Sometimes, people use light userdata as a cheap alternative to full userdata. This is not a typical use, however. First, light userdata do not have metatables, so there is no way to know their types. Second, despite the name, full userdata are inexpensive, too. They add little overhead compared to a malloc for the given memory size.

The real use of light userdata comes from equality. As a full userdata is an object, it is only equal to itself. A light userdata, on the other hand, represents a C pointer value. As such, it is equal to any userdata that represents the same pointer. Therefore, we can use light userdata to find C objects inside Lua.

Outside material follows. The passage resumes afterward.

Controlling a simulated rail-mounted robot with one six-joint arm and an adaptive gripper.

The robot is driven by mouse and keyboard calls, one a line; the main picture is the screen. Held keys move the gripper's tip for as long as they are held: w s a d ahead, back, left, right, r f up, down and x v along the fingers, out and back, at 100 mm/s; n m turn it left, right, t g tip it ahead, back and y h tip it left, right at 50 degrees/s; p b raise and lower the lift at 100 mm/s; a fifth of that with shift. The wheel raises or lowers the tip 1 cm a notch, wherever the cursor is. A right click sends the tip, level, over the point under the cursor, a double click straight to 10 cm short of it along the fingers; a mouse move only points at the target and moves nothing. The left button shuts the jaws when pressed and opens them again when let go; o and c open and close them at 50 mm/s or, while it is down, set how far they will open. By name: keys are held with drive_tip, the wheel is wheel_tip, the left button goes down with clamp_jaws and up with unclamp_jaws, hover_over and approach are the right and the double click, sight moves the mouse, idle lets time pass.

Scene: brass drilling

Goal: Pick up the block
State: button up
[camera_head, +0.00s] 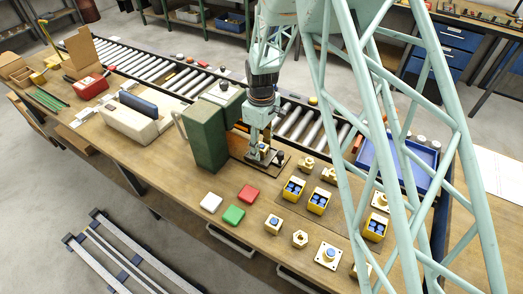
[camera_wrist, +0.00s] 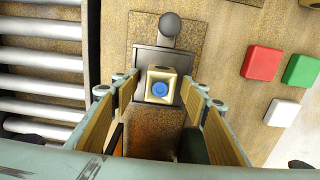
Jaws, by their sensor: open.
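A small tan block with a round blue spot on top (camera_wrist: 160,86) sits on a grey metal fixture (camera_wrist: 147,59) with a round dark knob (camera_wrist: 170,27), in the wrist view. My gripper (camera_wrist: 160,92) is open, with one finger pair left of the block and one right of it. Gaps show on both sides; I cannot tell how far the tips are above it. In the head view my gripper (camera_head: 258,152) points down at the fixture's base plate (camera_head: 279,168), beside the green machine housing (camera_head: 206,132), and mostly hides the block.
White (camera_head: 211,202), red (camera_head: 249,193) and green (camera_head: 234,214) squares lie on the wooden bench in front. Several yellow parts with blue tops, such as this one (camera_head: 319,201), stand to the right. A roller conveyor (camera_head: 150,72) runs behind. A blue tray (camera_head: 407,164) is at right.

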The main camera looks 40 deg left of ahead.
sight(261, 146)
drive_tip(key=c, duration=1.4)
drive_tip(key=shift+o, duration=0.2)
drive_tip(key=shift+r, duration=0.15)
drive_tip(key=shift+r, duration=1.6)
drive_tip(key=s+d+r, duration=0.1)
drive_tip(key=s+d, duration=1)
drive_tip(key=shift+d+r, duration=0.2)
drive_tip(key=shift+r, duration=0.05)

We have already seen a typical use of light userdata, as keys in the registry (the section called “The registry”). There, the equality of light userdata was fundamental. Every time we push the same address with lua_pushlightuserdata, we get the same Lua value and, therefore, the same entry in the registry.

Another typical scenario in Lua is to have Lua objects acting as proxies to corresponding C objects. For instance, the I/O library uses Lua userdata to represent C streams inside Lua. When the action goes from Lua to C, the mapping from the Lua object to the C object is easy. Again using the example of the I/O library, each Lua stream keeps a pointer to its corresponding C stream. However, when the action goes from C to Lua, the mapping can be tricky. As an example, suppose we have some kind of callback in our I/O system (e.g., to tell that there is data to be read). The callback receives the C stream where is should operate. From that, how can we find its corresponding Lua object? Because the C stream is defined by the C standard library, not by us, we cannot store anything there.

Light userdata provide a nice solution for this mapping. We keep a table where the indices are light userdata with the stream addresses, and the values are the full userdata that represent the streams in Lua. In a callback, once we have a stream address, we use it —as a light userdata— as an index into that table to retrieve its corresponding Lua object. (The table should probably have weak values; otherwise, those full userdata would never be collected.)